Write out the entries verbatim and leave the images out of the copy.
***** MATERIAL PROVIDED *****
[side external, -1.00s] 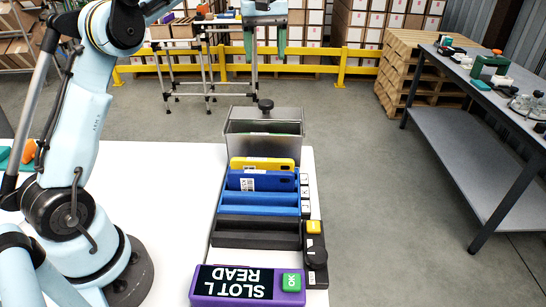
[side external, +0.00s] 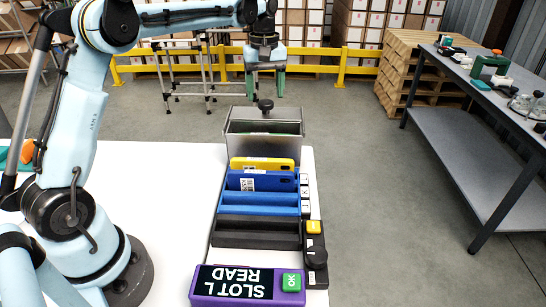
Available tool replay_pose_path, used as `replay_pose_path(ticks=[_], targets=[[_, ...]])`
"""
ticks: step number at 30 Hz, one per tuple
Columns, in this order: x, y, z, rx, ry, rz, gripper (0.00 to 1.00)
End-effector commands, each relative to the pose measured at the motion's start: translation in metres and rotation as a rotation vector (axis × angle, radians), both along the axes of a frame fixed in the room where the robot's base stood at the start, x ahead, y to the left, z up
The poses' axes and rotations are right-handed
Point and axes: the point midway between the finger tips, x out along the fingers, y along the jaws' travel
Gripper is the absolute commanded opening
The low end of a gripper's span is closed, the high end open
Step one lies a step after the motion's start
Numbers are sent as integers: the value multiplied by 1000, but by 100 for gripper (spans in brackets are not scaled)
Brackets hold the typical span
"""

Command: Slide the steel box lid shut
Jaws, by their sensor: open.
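The steel box (side external: 264,145) stands at the far end of the white table, behind the phone rack. Its grey lid (side external: 247,114) lies at the back of the box top with a black knob (side external: 265,105) on it. The front part of the box top is uncovered, and a green strip shows inside. My gripper (side external: 265,84) is above and behind the box, pointing down, with its green fingers apart around empty space. It appears just above the knob and not touching it; the exact depth is hard to tell.
A yellow phone (side external: 262,164) and a blue phone (side external: 260,181) stand in a blue rack (side external: 262,202) in front of the box. A black tray (side external: 256,233), a black switch panel (side external: 315,256) and a purple display (side external: 247,284) are nearer.

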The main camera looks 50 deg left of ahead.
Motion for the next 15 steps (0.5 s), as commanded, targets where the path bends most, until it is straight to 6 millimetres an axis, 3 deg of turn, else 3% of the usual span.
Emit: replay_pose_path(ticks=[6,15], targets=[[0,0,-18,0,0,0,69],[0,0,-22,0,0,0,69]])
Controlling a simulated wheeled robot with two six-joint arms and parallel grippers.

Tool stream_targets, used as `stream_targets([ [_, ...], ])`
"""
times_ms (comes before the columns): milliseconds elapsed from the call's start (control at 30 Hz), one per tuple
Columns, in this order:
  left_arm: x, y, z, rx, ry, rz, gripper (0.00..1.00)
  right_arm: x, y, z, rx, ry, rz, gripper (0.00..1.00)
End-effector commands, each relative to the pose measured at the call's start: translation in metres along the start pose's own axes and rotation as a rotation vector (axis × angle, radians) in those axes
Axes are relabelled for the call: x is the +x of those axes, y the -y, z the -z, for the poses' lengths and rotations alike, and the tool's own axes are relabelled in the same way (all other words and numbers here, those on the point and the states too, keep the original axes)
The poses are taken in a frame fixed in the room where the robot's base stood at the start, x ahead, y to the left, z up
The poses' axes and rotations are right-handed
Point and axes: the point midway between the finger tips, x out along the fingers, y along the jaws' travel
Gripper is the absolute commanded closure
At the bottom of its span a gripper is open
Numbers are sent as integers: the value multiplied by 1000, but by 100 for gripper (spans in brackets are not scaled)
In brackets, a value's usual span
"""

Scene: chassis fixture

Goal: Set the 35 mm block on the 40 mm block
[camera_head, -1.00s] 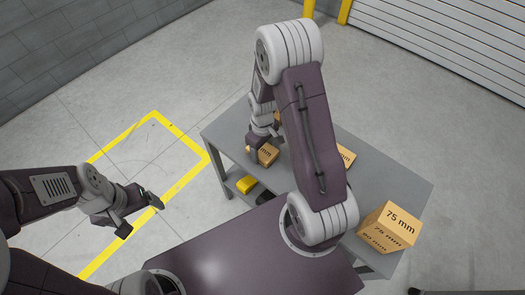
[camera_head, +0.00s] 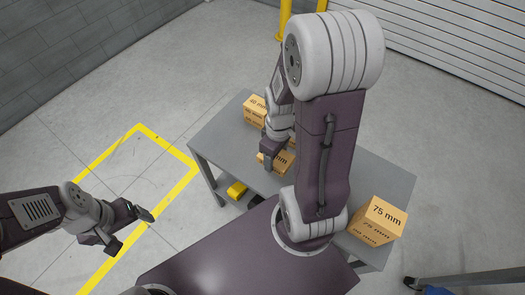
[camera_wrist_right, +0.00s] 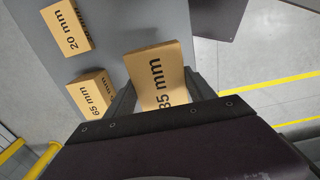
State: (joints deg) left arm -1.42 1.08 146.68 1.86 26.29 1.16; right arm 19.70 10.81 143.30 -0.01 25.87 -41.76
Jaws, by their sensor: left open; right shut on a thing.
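My right gripper (camera_head: 270,152) is over the left part of the grey table, shut on a tan block (camera_head: 281,165). In the right wrist view the held block (camera_wrist_right: 156,68) sits between the fingers (camera_wrist_right: 158,82). I cannot tell whether the held block is clear of the tabletop. My left gripper (camera_head: 131,232) is open and empty, left of the table.
The grey table (camera_head: 215,146) also bears a large 75 mm block (camera_head: 377,222) at the right. The right wrist view shows a 20 mm block (camera_wrist_right: 66,27) and a 65 mm block (camera_wrist_right: 88,92) beside the held one. A yellow thing (camera_head: 237,190) lies below the tabletop.

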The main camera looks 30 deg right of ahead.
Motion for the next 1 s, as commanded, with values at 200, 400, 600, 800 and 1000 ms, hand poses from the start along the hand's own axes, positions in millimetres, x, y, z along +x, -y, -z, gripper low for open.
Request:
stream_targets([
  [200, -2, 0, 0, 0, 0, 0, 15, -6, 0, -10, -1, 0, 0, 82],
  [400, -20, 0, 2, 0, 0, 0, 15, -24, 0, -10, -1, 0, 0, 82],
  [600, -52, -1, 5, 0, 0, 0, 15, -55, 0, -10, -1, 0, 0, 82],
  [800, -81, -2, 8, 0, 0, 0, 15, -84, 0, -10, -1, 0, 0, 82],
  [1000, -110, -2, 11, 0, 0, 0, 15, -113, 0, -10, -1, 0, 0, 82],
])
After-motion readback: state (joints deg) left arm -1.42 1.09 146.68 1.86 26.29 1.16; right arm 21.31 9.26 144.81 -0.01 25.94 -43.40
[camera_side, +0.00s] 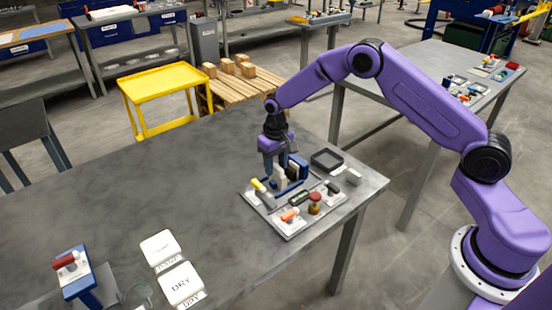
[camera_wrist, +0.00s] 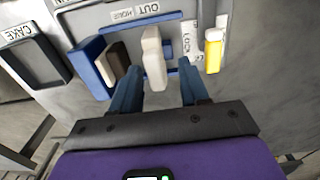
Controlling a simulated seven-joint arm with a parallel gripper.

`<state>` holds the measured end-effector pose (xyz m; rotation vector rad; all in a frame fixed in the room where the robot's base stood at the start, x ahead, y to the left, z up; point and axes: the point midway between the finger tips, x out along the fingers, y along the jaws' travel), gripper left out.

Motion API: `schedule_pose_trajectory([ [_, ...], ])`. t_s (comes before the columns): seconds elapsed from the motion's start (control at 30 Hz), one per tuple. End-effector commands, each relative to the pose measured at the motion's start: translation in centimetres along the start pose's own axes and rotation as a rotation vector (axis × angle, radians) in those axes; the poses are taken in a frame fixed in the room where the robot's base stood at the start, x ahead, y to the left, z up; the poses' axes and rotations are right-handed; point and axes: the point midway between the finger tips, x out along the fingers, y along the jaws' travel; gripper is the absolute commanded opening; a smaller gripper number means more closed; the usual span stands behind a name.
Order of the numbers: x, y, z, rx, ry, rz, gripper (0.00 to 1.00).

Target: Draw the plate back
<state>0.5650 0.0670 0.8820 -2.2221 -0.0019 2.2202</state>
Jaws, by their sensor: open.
*****
RESULT BELOW:
[side external, -1.00s] 
[side external, +0.00s] 
Available tool replay_pose_path, used as `replay_pose_path(ticks=[_], targets=[[_, ...]])`
"""
ticks: step number at 30 Hz, one per tuple
Columns, in this order: x, y, z, rx, ry, rz, gripper (0.00 to 1.00)
End-effector commands, each relative to the pose measured at the motion's start: translation in metres and rotation as a rotation vector (axis × angle, radians), both along the axes of a frame fixed in the room where the robot's base stood at the start, x ahead, y to the left, z up
The poses' axes and rotations are right-handed
Point and axes: the point midway between the finger tips, x out along the fingers, y along the jaws' travel
Gripper is the absolute commanded opening
The low end of a gripper's span is closed, the high end open
Step one lies a step after the motion's start
Numbers are sent as integers: the value multiplied by 1000, but by 100 for gripper (spans in brackets are not scaled)
Brackets hold the typical span
"""

Command: Slide the steel box lid shut
Jaws, by their sensor: open.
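The steel box (side external: 264,145) stands at the far end of the white table, behind the phone rack. Its grey lid (side external: 247,114) lies at the back of the box top with a black knob (side external: 265,105) on it. The front part of the box top is uncovered, and a green strip shows inside. My gripper (side external: 265,84) is above and behind the box, pointing down, with its green fingers apart around empty space. It appears just above the knob and not touching it; the exact depth is hard to tell.
A yellow phone (side external: 262,164) and a blue phone (side external: 260,181) stand in a blue rack (side external: 262,202) in front of the box. A black tray (side external: 256,233), a black switch panel (side external: 315,256) and a purple display (side external: 247,284) are nearer.

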The main camera looks 50 deg left of ahead.
Motion for the next 15 steps (0.5 s), as commanded, targets where the path bends most, until it is straight to 6 millimetres an axis, 3 deg of turn, else 3% of the usual span.
Emit: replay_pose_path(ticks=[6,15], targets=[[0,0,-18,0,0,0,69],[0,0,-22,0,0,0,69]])
Controlling a simulated wheeled robot with two six-joint arms and parallel grippers.

Tool stream_targets, used as `stream_targets([ [_, ...], ])`
"""
times_ms (comes before the columns): milliseconds elapsed from the call's start (control at 30 Hz), one per tuple
Columns, in this order:
  left_arm: x, y, z, rx, ry, rz, gripper (0.00..1.00)
  right_arm: x, y, z, rx, ry, rz, gripper (0.00..1.00)
End-effector commands, each relative to the pose measured at the call's start: translation in metres along the start pose's own axes and rotation as a rotation vector (axis × angle, radians) in those axes
Axes are relabelled for the call: x is the +x of those axes, y the -y, z the -z, for the poses' lengths and rotations alike, and the tool's own axes are relabelled in the same way (all other words and numbers here, those on the point and the states too, keep the original axes)
The poses are taken in a frame fixed in the room where the robot's base stood at the start, x ahead, y to the left, z up
The poses' axes and rotations are right-handed
Point and axes: the point midway between the finger tips, x out along the fingers, y along the jaws' travel
Gripper is the absolute commanded closure
At the bottom of its span a gripper is open
Numbers are sent as integers: the value multiplied by 1000, but by 100 for gripper (spans in brackets are not scaled)
In brackets, a value's usual span
"""

Scene: chassis fixture

Goal: Set the 35 mm block on the 40 mm block
[camera_head, -1.00s] 
[camera_head, +0.00s] 
[camera_wrist_right, +0.00s] 
State: (joints deg) left arm -1.42 1.08 146.68 1.86 26.29 1.16; right arm 19.70 10.81 143.30 -0.01 25.87 -41.76
Jaws, by their sensor: left open; right shut on a thing.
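My right gripper (camera_head: 270,152) is over the left part of the grey table, shut on a tan block (camera_head: 281,165). In the right wrist view the held block (camera_wrist_right: 156,68) sits between the fingers (camera_wrist_right: 158,82). I cannot tell whether the held block is clear of the tabletop. My left gripper (camera_head: 131,232) is open and empty, left of the table.
The grey table (camera_head: 215,146) also bears a large 75 mm block (camera_head: 377,222) at the right. The right wrist view shows a 20 mm block (camera_wrist_right: 66,27) and a 65 mm block (camera_wrist_right: 88,92) beside the held one. A yellow thing (camera_head: 237,190) lies below the tabletop.

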The main camera looks 30 deg right of ahead.
Motion for the next 1 s, as commanded, with values at 200, 400, 600, 800 and 1000 ms, hand poses from the start along the hand's own axes, positions in millimetres, x, y, z along +x, -y, -z, gripper low for open.
Request:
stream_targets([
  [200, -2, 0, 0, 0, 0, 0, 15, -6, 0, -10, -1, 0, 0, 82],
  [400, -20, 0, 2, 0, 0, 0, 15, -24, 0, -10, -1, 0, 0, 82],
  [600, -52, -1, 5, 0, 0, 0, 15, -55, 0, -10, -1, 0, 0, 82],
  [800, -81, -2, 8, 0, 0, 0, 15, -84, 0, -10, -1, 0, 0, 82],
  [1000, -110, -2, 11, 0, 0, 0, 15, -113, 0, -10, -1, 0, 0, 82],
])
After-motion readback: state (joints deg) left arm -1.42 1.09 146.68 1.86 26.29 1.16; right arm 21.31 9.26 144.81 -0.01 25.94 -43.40
[camera_side, +0.00s] 
[camera_wrist, +0.00s] 
Controlling a simulated seven-joint arm with a parallel gripper.

`<state>` holds the measured end-effector pose (xyz m; rotation vector rad; all in a frame fixed in the room where the robot's base stood at the start, x ahead, y to the left, z up; point and axes: the point midway between the finger tips, x out along the fingers, y along the jaws' travel), gripper left out.

Motion API: `schedule_pose_trajectory([ [_, ...], ])`. t_s (comes before the columns): seconds elapsed from the motion's start (control at 30 Hz), one per tuple. End-effector commands, each relative to the pose measured at the motion's start: translation in centimetres along the start pose's own axes and rotation as a rotation vector (axis × angle, radians) in those axes; the poses are taken in a frame fixed in the room where the robot's base stood at the start, x ahead, y to the left, z up; the poses' axes and rotations are right-handed; point and axes: the point midway between the finger tips, x out along the fingers, y along the jaws' travel; gripper is the absolute commanded opening; a smaller gripper number means more closed; the usual span stands behind a name.
Order of the numbers: x, y, z, rx, ry, rz, gripper (0.00 to 1.00).

Target: Draw the plate back
<state>0.5650 0.0670 0.8820 -2.2221 -0.0019 2.2202</state>
Jaws, by their sensor: open.

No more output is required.